■ Dataset extract
* START *

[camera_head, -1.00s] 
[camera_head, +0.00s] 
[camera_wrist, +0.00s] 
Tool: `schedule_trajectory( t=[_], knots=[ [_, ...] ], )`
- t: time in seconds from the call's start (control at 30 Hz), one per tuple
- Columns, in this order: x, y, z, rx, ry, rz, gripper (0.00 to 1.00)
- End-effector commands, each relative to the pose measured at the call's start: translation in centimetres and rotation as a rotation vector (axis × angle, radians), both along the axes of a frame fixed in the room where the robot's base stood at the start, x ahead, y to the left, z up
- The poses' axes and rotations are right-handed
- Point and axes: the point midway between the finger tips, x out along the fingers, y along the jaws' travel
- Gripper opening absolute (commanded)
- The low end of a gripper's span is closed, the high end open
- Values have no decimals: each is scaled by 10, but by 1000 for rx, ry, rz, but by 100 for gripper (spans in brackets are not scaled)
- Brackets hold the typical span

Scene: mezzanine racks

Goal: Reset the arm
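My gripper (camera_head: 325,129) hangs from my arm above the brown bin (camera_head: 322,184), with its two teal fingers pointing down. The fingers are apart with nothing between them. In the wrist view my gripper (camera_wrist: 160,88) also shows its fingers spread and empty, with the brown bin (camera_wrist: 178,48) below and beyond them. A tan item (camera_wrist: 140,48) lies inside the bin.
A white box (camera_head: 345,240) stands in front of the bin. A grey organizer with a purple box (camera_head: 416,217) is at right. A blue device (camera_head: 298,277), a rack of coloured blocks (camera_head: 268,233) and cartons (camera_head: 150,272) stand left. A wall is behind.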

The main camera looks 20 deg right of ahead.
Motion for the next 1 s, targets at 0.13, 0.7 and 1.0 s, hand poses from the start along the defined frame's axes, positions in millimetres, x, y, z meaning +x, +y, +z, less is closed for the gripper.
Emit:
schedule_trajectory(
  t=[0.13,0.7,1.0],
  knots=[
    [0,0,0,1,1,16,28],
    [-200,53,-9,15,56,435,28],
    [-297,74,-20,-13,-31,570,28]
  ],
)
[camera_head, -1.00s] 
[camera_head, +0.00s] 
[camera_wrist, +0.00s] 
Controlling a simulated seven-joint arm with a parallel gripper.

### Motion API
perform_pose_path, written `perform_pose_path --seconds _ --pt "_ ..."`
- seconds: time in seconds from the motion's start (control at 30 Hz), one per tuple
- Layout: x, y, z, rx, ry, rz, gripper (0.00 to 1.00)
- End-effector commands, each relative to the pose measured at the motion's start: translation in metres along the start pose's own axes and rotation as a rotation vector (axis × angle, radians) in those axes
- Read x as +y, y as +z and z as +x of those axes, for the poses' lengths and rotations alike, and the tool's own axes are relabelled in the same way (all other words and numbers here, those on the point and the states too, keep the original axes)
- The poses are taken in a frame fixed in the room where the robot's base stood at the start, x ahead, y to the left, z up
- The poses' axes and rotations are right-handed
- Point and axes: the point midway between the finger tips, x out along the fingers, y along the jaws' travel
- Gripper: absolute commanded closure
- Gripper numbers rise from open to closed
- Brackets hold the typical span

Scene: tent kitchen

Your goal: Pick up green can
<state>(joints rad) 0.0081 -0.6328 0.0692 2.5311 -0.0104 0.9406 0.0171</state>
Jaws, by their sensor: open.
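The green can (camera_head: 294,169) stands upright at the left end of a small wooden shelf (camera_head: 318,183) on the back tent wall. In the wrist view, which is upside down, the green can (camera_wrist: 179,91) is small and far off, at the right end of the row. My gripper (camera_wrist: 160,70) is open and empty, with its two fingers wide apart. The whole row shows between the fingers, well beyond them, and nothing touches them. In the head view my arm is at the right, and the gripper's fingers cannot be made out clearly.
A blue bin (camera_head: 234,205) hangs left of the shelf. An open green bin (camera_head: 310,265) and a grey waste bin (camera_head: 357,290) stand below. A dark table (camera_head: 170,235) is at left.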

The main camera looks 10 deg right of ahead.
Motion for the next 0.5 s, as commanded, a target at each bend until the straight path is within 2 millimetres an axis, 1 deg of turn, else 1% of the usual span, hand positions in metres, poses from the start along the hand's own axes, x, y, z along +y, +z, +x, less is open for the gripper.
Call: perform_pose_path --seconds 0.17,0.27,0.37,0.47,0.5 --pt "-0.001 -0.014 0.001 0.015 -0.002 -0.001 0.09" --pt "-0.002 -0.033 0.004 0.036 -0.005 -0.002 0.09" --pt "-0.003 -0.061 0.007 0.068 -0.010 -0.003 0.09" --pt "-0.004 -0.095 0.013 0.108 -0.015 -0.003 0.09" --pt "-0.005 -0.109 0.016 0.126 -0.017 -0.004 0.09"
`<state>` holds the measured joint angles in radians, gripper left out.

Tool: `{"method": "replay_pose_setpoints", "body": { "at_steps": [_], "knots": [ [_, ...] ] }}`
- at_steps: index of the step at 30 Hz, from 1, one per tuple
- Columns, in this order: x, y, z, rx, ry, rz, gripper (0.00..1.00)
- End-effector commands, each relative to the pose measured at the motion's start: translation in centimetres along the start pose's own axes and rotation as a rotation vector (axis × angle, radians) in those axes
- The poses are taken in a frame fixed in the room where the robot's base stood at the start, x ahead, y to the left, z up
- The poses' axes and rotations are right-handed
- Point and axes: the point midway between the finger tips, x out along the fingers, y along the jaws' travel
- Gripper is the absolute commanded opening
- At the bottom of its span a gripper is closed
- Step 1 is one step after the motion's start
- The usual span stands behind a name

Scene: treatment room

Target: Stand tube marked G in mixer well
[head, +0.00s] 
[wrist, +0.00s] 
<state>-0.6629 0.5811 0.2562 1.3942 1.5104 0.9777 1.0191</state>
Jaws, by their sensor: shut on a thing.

* END *

■ What the exercise asks
Reproduce the material precisely, including every line.

■ Completed exercise
[camera_head, -1.00s] 
[camera_head, +0.00s] 
[camera_wrist, +0.00s] 
Tool: `schedule_trajectory( t=[_], knots=[ [_, ...] ], )`
- t: time in seconds from the call's start (control at 30 Hz), one per tuple
- Columns, in this order: x, y, z, rx, ry, rz, gripper (0.00 to 1.00)
- End-effector commands, each relative to the pose measured at the call's start: translation in centimetres and rotation as a rotation vector (axis × angle, radians), both along the axes of a frame fixed in the room where the robot's base stood at the start, x ahead, y to the left, z up
- The poses' axes and rotations are right-handed
- Point and axes: the point midway between the finger tips, x out along the fingers, y along the jaws' travel
- Gripper opening absolute (commanded)
- The low end of a gripper's span is closed, the high end open
- Values have no decimals: each is scaled by 10, but by 1000 for rx, ry, rz, but by 100 for gripper (spans in brackets are not scaled)
- Brackets hold the typical span

Scene: mezzanine racks

Goal: Reset the arm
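My gripper (camera_head: 325,129) hangs from my arm above the brown bin (camera_head: 322,184), with its two teal fingers pointing down. The fingers are apart with nothing between them. In the wrist view my gripper (camera_wrist: 160,88) also shows its fingers spread and empty, with the brown bin (camera_wrist: 178,48) below and beyond them. A tan item (camera_wrist: 140,48) lies inside the bin.
A white box (camera_head: 345,240) stands in front of the bin. A grey organizer with a purple box (camera_head: 416,217) is at right. A blue device (camera_head: 298,277), a rack of coloured blocks (camera_head: 268,233) and cartons (camera_head: 150,272) stand left. A wall is behind.

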The main camera looks 20 deg right of ahead.
Motion for the next 1 s, targets at 0.13, 0.7 and 1.0 s, hand poses from the start along the defined frame's axes, positions in millimetres, x, y, z meaning +x, +y, +z, less is closed for the gripper.
Emit:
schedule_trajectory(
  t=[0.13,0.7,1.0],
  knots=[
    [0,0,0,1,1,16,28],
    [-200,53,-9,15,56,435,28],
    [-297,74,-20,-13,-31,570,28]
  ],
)
[camera_head, -1.00s] 
[camera_head, +0.00s] 
[camera_wrist, +0.00s] 
Controlling a simulated seven-joint arm with a parallel gripper.

### Motion API
perform_pose_path, written `perform_pose_path --seconds _ --pt "_ ..."`
- seconds: time in seconds from the motion's start (control at 30 Hz), one per tuple
- Layout: x, y, z, rx, ry, rz, gripper (0.00 to 1.00)
- End-effector commands, each relative to the pose measured at the motion's start: translation in metres along the start pose's own axes and rotation as a rotation vector (axis × angle, radians) in those axes
- Read x as +y, y as +z and z as +x of those axes, for the poses' lengths and rotations alike, and the tool's own axes are relabelled in the same way (all other words and numbers here, those on the point and the states too, keep the original axes)
- The poses are taken in a frame fixed in the room where the robot's base stood at the start, x ahead, y to the left, z up
- The poses' axes and rotations are right-handed
- Point and axes: the point midway between the finger tips, x out along the fingers, y along the jaws' travel
- Gripper: absolute commanded closure
- Gripper numbers rise from open to closed
- Brackets hold the typical span

Scene: tent kitchen

Your goal: Pick up green can
<state>(joints rad) 0.0081 -0.6328 0.0692 2.5311 -0.0104 0.9406 0.0171</state>
Jaws, by their sensor: open.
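The green can (camera_head: 294,169) stands upright at the left end of a small wooden shelf (camera_head: 318,183) on the back tent wall. In the wrist view, which is upside down, the green can (camera_wrist: 179,91) is small and far off, at the right end of the row. My gripper (camera_wrist: 160,70) is open and empty, with its two fingers wide apart. The whole row shows between the fingers, well beyond them, and nothing touches them. In the head view my arm is at the right, and the gripper's fingers cannot be made out clearly.
A blue bin (camera_head: 234,205) hangs left of the shelf. An open green bin (camera_head: 310,265) and a grey waste bin (camera_head: 357,290) stand below. A dark table (camera_head: 170,235) is at left.

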The main camera looks 10 deg right of ahead.
Motion for the next 0.5 s, as commanded, a target at each bend until the straight path is within 2 millimetres an axis, 1 deg of turn, else 1% of the usual span, hand positions in metres, poses from the start along the hand's own axes, x, y, z along +y, +z, +x, less is open for the gripper.
Call: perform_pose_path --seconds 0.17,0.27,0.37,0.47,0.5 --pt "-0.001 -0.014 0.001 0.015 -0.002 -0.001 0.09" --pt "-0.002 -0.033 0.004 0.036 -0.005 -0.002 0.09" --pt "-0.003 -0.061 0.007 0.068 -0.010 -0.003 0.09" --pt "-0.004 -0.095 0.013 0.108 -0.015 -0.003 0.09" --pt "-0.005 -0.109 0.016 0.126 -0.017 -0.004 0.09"
`<state>` holds the measured joint angles in radians, gripper left out.

Tool: `{"method": "replay_pose_setpoints", "body": { "at_steps": [_], "knots": [ [_, ...] ] }}`
- at_steps: index of the step at 30 Hz, from 1, one per tuple
- Columns, in this order: x, y, z, rx, ry, rz, gripper (0.00..1.00)
- End-effector commands, each relative to the pose measured at the motion's start: translation in centimetres along the start pose's own axes and rotation as a rotation vector (axis × angle, radians) in those axes
- The poses are taken in a frame fixed in the room where the robot's base stood at the start, x ahead, y to the left, z up
- The poses' axes and rotations are right-handed
- Point and axes: the point midway between the finger tips, x out along the fingers, y along the jaws' travel
- Gripper is the absolute commanded opening
- At the bottom of its span a gripper is closed
- Step 1 is one step after the motion's start
- The usual span stands behind a name

Scene: treatment room

Target: Stand tube marked G in mixer well
[head, +0.00s] 
[wrist, +0.00s] 
<state>-0.6629 0.5811 0.2562 1.3942 1.5104 0.9777 1.0191</state>
Jaws, by their sensor: shut on a thing.

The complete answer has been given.